On the other hand, I mentioned the buffer class at BoostCon 2011 to a couple of Boost users and got very positive responses, along the “If it were there we would use it!” lines. That’s when I got the idea of writing this article in an attempt to get feedback from the broader C++ community rather than from just the hard-core Boost developers (only they can withstand the boost-dev mailing list traffic).

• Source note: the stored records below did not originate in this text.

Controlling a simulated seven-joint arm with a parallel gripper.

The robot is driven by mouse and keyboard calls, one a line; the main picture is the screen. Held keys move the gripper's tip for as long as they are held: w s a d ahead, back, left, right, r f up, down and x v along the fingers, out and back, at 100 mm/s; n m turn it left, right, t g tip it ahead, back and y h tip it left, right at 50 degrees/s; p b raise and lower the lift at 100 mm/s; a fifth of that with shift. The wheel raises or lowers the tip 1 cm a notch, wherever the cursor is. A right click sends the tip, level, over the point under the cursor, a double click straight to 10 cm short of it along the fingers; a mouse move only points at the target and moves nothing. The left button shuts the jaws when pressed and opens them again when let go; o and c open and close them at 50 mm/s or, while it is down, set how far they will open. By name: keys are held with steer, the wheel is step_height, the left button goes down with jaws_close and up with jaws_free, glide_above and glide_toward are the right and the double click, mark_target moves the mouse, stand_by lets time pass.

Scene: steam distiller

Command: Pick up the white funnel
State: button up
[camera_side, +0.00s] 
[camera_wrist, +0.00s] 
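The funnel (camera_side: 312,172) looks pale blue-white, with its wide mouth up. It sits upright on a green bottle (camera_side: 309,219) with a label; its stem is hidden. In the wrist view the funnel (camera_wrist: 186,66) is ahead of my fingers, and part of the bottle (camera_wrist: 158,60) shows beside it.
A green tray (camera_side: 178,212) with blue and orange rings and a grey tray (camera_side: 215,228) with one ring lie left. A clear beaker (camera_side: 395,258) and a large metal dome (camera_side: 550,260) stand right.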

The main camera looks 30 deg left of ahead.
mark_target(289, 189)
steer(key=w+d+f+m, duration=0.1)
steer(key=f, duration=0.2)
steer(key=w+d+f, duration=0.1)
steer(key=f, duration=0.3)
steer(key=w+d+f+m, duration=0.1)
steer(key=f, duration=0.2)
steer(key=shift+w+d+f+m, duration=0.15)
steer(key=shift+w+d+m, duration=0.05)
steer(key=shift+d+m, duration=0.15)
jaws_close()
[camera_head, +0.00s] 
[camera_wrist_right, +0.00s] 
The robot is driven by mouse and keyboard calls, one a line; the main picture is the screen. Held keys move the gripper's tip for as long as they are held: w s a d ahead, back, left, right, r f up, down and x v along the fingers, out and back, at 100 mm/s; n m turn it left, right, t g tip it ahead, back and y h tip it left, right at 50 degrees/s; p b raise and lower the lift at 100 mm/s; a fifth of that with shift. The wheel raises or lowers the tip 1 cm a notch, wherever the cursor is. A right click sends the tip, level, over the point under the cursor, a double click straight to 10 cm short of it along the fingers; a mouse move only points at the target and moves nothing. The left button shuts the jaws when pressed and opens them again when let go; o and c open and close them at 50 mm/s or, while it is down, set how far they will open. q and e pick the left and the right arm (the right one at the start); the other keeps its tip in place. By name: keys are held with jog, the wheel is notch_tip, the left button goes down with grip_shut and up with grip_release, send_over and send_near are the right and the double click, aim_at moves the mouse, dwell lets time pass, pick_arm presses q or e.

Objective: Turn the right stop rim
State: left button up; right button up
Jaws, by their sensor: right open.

While the above discussion should give you a pretty good idea about the kind of buffer class I am talking about, below I am going to show a proposed interface and provide a complete, header-only implementation (released under the Boost license), in case you would like to give it a try.

class buffer
{
public:
  typedef std::size_t size_type;
  static const size_type npos = -1;
 
  ~buffer ();
 
  explicit buffer (size_type size = 0);
  buffer (size_type size, size_type capacity);
  buffer (const void* data, size_type size);
  buffer (const void* data, size_type size, size_type capacity);
  buffer (void* data, size_type size, size_type capacity,
          bool assume_ownership);
 
  buffer (const buffer&);
  buffer& operator= (const buffer&);
 
  void swap (buffer&);
  char* detach ();
 
  void assign (const void* data, size_type size);
  void assign (void* data, size_type size, size_type capacity,
               bool assume_ownership);
  void append (const buffer&);
  void append (const void* data, size_type size);
  void fill (char value = 0);
 
  size_type size () const;
  bool size (size_type);
  size_type capacity () const;
  bool capacity (size_type);
  bool empty () const;
  void clear ();
 
  char* data ();
  const char* data () const;
 
  char& operator[] (size_type);
  char operator[] (size_type) const;
  char& at (size_type);
  char at (size_type) const;
 
  size_type find (char, size_type pos = 0) const;
  size_type rfind (char, size_type pos = npos) const;
 
private:
  char* data_;
  size_type size_;
  size_type capacity_;
  bool free_;
};
 
bool operator== (const buffer&, const buffer&);
bool operator!= (const buffer&, const buffer&);

Most of the interface should be self-explanatory. The last overloaded constructor allows us to create a buffer by reusing an existing memory block. If the assume_ownership argument is true, then the buffer object will free the memory using delete[]. The detach() function is the mirror side of this functionality in that it allows us to detach the underlying memory block and reuse it in some other way. After the call to detach() the buffer object becomes empty and we should eventually free the returned memory using delete[]. The size() and capacity() modifiers return true to indicate that the underlying buffer address has changed, in case we cached it somewhere.

So, do you think we need something like this in Boost and perhaps in the C++ standard library? Do you like the proposed interface?